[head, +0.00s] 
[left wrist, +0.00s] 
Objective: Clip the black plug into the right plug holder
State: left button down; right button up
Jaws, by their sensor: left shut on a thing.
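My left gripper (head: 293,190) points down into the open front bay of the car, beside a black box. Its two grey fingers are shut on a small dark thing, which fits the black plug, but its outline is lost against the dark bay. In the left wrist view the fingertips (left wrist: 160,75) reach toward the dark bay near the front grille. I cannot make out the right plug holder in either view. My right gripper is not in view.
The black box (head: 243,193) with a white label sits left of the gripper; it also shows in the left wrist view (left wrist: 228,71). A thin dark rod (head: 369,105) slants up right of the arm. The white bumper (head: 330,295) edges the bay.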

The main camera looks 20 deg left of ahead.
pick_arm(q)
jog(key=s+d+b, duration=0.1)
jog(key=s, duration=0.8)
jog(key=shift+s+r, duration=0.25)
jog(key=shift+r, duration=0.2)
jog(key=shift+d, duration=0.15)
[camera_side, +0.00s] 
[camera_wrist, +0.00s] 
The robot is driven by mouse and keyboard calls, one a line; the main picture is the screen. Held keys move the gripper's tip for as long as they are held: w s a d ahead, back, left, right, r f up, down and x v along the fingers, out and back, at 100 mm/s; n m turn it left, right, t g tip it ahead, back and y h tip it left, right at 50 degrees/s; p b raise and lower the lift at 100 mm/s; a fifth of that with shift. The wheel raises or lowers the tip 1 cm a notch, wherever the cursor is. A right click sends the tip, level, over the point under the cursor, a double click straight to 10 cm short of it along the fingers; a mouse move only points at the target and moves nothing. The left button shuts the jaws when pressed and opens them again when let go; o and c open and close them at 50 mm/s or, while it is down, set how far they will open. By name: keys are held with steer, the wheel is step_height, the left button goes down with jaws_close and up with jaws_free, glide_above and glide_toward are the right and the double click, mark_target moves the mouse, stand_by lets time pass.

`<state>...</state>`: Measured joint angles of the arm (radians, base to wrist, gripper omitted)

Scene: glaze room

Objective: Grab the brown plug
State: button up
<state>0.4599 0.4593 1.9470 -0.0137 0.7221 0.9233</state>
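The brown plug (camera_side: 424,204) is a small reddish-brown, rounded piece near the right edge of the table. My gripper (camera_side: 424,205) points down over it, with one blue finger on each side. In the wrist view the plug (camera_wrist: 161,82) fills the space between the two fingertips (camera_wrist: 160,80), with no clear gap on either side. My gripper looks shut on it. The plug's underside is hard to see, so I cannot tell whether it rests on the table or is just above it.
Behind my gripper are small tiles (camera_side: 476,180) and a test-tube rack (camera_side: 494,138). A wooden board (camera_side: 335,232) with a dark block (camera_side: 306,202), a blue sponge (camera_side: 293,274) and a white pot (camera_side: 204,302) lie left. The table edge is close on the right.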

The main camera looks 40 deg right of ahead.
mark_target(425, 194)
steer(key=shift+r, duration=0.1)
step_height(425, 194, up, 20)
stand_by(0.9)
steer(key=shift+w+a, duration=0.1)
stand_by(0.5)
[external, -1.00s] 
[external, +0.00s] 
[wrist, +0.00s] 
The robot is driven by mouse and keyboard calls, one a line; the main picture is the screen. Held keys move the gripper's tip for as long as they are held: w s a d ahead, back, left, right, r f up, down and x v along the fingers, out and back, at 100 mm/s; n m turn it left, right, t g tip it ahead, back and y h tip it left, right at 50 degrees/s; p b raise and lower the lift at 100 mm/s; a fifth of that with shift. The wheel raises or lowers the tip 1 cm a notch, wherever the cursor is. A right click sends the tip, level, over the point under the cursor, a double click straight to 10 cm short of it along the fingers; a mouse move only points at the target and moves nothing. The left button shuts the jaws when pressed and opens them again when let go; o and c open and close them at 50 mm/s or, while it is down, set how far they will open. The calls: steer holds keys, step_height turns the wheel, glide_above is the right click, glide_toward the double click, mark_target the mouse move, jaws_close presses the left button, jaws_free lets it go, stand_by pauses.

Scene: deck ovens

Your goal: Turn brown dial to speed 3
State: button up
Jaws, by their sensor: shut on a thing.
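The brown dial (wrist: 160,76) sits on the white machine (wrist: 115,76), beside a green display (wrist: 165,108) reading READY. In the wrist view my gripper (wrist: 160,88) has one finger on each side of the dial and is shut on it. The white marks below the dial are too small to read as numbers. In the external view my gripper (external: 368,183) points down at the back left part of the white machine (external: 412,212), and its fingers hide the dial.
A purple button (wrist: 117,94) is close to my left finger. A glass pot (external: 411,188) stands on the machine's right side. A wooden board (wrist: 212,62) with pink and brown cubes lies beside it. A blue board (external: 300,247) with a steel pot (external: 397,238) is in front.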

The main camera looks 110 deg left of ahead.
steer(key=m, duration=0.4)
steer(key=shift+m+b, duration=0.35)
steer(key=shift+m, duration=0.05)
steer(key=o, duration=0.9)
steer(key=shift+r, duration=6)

^^^^

• PROBLEM TO WORK ON:
Retype the data in full and match it exactly.

• TASK RESULT:
[head, +0.00s] 
[left wrist, +0.00s] 
Objective: Clip the black plug into the right plug holder
State: left button down; right button up
Jaws, by their sensor: left shut on a thing.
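My left gripper (head: 293,190) points down into the open front bay of the car, beside a black box. Its two grey fingers are shut on a small dark thing, which fits the black plug, but its outline is lost against the dark bay. In the left wrist view the fingertips (left wrist: 160,75) reach toward the dark bay near the front grille. I cannot make out the right plug holder in either view. My right gripper is not in view.
The black box (head: 243,193) with a white label sits left of the gripper; it also shows in the left wrist view (left wrist: 228,71). A thin dark rod (head: 369,105) slants up right of the arm. The white bumper (head: 330,295) edges the bay.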

The main camera looks 20 deg left of ahead.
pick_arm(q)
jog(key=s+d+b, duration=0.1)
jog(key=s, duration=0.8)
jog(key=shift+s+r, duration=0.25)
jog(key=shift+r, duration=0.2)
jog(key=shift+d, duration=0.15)
[camera_side, +0.00s] 
[camera_wrist, +0.00s] 
The robot is driven by mouse and keyboard calls, one a line; the main picture is the screen. Held keys move the gripper's tip for as long as they are held: w s a d ahead, back, left, right, r f up, down and x v along the fingers, out and back, at 100 mm/s; n m turn it left, right, t g tip it ahead, back and y h tip it left, right at 50 degrees/s; p b raise and lower the lift at 100 mm/s; a fifth of that with shift. The wheel raises or lowers the tip 1 cm a notch, wherever the cursor is. A right click sends the tip, level, over the point under the cursor, a double click straight to 10 cm short of it along the fingers; a mouse move only points at the target and moves nothing. The left button shuts the jaws when pressed and opens them again when let go; o and c open and close them at 50 mm/s or, while it is down, set how far they will open. By name: keys are held with steer, the wheel is step_height, the left button goes down with jaws_close and up with jaws_free, glide_above and glide_toward are the right and the double click, mark_target moves the mouse, stand_by lets time pass.

`<state>...</state>`: Measured joint angles of the arm (radians, base to wrist, gripper omitted)

Scene: glaze room

Objective: Grab the brown plug
State: button up
<state>0.4599 0.4593 1.9470 -0.0137 0.7221 0.9233</state>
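The brown plug (camera_side: 424,204) is a small reddish-brown, rounded piece near the right edge of the table. My gripper (camera_side: 424,205) points down over it, with one blue finger on each side. In the wrist view the plug (camera_wrist: 161,82) fills the space between the two fingertips (camera_wrist: 160,80), with no clear gap on either side. My gripper looks shut on it. The plug's underside is hard to see, so I cannot tell whether it rests on the table or is just above it.
Behind my gripper are small tiles (camera_side: 476,180) and a test-tube rack (camera_side: 494,138). A wooden board (camera_side: 335,232) with a dark block (camera_side: 306,202), a blue sponge (camera_side: 293,274) and a white pot (camera_side: 204,302) lie left. The table edge is close on the right.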

The main camera looks 40 deg right of ahead.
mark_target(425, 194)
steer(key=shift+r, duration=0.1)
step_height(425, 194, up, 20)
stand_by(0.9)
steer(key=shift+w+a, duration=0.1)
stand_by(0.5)
[external, -1.00s] 
[external, +0.00s] 
[wrist, +0.00s] 
The robot is driven by mouse and keyboard calls, one a line; the main picture is the screen. Held keys move the gripper's tip for as long as they are held: w s a d ahead, back, left, right, r f up, down and x v along the fingers, out and back, at 100 mm/s; n m turn it left, right, t g tip it ahead, back and y h tip it left, right at 50 degrees/s; p b raise and lower the lift at 100 mm/s; a fifth of that with shift. The wheel raises or lowers the tip 1 cm a notch, wherever the cursor is. A right click sends the tip, level, over the point under the cursor, a double click straight to 10 cm short of it along the fingers; a mouse move only points at the target and moves nothing. The left button shuts the jaws when pressed and opens them again when let go; o and c open and close them at 50 mm/s or, while it is down, set how far they will open. The calls: steer holds keys, step_height turns the wheel, glide_above is the right click, glide_toward the double click, mark_target the mouse move, jaws_close presses the left button, jaws_free lets it go, stand_by pauses.

Scene: deck ovens

Your goal: Turn brown dial to speed 3
State: button up
Jaws, by their sensor: shut on a thing.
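The brown dial (wrist: 160,76) sits on the white machine (wrist: 115,76), beside a green display (wrist: 165,108) reading READY. In the wrist view my gripper (wrist: 160,88) has one finger on each side of the dial and is shut on it. The white marks below the dial are too small to read as numbers. In the external view my gripper (external: 368,183) points down at the back left part of the white machine (external: 412,212), and its fingers hide the dial.
A purple button (wrist: 117,94) is close to my left finger. A glass pot (external: 411,188) stands on the machine's right side. A wooden board (wrist: 212,62) with pink and brown cubes lies beside it. A blue board (external: 300,247) with a steel pot (external: 397,238) is in front.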

The main camera looks 110 deg left of ahead.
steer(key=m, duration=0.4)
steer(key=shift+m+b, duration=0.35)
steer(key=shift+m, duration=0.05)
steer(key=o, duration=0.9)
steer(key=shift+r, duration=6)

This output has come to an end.